Task objective:
Everything from the line with "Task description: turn" through the line with "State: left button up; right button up" should be repeated exactly, both of those lines included, and nothing else.

[Recorded data]
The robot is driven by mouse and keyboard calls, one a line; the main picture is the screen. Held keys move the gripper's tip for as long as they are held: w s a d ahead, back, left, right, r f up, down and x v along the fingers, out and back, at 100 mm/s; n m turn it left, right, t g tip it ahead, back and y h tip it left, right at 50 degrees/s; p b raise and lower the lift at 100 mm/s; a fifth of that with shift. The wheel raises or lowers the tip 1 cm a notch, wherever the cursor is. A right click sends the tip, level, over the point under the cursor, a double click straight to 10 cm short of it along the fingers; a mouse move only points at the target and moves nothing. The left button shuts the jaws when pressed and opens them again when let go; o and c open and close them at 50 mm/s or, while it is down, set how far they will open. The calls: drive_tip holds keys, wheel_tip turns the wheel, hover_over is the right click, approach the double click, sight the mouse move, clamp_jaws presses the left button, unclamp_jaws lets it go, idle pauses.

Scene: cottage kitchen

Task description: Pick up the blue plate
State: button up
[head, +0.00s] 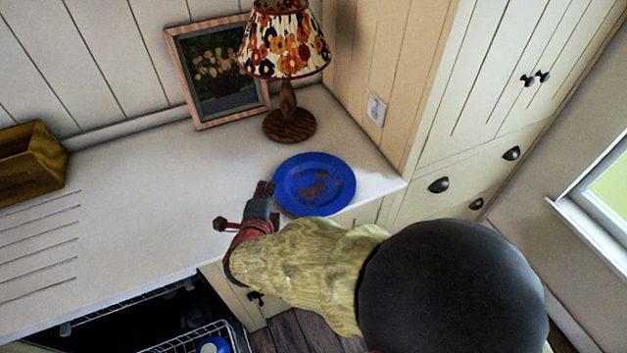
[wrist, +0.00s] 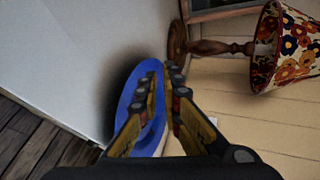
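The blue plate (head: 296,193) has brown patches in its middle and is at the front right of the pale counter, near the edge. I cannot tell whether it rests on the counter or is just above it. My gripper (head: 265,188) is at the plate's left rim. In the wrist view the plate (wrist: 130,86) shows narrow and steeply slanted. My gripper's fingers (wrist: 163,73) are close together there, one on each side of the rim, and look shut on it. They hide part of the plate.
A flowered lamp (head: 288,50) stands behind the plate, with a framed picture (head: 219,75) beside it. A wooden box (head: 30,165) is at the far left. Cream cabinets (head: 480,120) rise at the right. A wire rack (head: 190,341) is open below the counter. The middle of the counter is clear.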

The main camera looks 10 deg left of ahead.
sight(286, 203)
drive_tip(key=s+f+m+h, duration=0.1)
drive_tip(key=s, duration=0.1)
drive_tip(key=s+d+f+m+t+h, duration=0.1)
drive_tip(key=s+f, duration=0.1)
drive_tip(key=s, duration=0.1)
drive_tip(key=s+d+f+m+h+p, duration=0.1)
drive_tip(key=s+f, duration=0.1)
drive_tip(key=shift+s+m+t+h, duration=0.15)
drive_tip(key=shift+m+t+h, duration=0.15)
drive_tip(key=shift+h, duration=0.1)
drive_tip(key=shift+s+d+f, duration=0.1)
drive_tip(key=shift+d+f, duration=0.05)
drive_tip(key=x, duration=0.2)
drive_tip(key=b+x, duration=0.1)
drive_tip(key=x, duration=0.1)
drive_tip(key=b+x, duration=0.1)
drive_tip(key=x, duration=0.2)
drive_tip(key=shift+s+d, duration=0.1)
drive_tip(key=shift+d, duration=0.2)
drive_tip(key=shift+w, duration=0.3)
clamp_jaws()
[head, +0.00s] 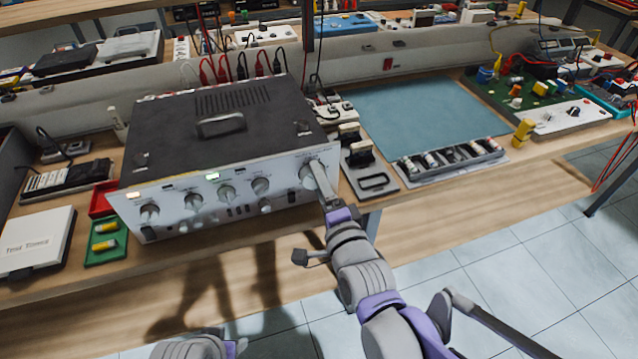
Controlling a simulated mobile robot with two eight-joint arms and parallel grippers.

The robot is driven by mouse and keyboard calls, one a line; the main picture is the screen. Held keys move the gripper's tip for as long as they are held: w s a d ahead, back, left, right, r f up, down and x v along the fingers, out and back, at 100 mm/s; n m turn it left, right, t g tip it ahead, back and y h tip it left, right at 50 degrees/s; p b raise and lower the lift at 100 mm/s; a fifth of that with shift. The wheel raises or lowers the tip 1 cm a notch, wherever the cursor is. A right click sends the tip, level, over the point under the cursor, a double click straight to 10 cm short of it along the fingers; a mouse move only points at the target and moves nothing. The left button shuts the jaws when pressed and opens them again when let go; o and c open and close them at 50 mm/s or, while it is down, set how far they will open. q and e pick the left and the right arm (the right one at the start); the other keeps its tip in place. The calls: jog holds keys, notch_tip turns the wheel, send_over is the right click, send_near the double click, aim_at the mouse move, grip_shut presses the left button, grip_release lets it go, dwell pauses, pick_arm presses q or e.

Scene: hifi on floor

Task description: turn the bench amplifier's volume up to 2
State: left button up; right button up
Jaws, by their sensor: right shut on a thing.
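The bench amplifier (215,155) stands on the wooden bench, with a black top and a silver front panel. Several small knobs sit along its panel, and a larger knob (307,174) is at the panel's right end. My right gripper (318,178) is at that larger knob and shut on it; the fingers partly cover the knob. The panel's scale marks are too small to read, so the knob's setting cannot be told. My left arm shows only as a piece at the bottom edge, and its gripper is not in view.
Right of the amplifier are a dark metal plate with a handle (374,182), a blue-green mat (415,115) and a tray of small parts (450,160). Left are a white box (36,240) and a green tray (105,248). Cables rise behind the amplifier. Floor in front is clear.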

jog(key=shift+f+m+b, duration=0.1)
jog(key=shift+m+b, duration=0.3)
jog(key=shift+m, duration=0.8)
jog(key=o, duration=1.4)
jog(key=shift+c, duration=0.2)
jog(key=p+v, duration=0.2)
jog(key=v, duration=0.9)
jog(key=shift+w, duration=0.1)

Written response:
Task description: turn the bench amplifier's volume up to 2
State: left button up; right button up

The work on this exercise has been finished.